Yiu has the second-best strike rate of any trainer with 14 per cent and a full, fresh looking stable.
He also has 17 unraced PPGs and also has just two horses rated higher than 100 – the types that no matter how good they are, are limited by virtue of the amount of races they can run in, let alone win.
History shows Yiu probably won’t be challenging for top spot, or even top three, with a career-best of 49 winners – but he is still one to watch through the middle to late season stretch.
Regardless of how far-fetched a complete changing of the guard might seem, maybe it is time to examine how the local stables are talked about.
However good we think trainers are, they are mostly measured by results. A “numbers”, low strike rate trainer like Tsui might be derided by some, but he has averaged 36 winners per season over 13 years, more than the career averages of expats David Ferraris, David Hall, Paul O’Sullivan and Tony Millard.
The purchase prices of horses brought to Hong Kong isn’t made public but it wouldn’t be a stretch to suggest that Tsui’s most expensive horse might not get past the front gate at some of the top yards.

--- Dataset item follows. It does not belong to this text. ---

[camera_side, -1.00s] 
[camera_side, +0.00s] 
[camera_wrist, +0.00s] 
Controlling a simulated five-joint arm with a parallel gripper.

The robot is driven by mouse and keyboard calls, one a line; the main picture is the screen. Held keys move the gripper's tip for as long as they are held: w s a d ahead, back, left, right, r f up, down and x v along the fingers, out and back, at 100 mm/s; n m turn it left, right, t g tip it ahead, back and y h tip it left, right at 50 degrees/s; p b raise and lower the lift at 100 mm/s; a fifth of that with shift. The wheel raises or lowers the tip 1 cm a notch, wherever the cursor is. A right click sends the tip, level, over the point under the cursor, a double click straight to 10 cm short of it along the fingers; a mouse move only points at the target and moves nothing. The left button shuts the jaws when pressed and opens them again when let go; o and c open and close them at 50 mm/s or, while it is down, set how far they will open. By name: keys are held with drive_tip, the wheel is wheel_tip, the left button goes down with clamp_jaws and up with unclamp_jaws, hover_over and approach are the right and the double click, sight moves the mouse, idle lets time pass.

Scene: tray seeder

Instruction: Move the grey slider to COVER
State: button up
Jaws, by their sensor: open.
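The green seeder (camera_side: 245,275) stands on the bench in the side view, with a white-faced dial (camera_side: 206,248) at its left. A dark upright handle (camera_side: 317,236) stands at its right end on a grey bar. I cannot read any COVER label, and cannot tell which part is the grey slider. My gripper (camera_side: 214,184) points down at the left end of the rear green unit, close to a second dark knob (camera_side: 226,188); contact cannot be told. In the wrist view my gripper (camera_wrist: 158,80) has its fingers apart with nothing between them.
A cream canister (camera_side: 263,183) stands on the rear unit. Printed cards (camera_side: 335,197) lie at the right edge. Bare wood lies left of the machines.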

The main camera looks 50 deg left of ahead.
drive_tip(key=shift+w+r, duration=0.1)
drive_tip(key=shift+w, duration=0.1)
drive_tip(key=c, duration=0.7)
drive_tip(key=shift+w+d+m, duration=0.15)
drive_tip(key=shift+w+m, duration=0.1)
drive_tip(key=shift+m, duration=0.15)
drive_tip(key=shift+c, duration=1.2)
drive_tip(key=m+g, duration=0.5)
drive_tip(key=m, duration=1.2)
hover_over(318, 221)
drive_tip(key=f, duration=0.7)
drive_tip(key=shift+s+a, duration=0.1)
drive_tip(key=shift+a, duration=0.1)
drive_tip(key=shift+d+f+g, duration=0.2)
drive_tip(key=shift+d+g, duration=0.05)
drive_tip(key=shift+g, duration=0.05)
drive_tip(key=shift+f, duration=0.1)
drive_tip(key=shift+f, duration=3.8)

There can be a double standard when it comes to comparing foreign trainers with locals. When Fownes wins four races in a season with a limited handicapper that’s “playing the system”, when a local trainer does the same, he gets called cynical or even sinister.
There is a long way to go, but maybe this is the season where local trainers change the way they are viewed – the only way that will happen is by competing for titles.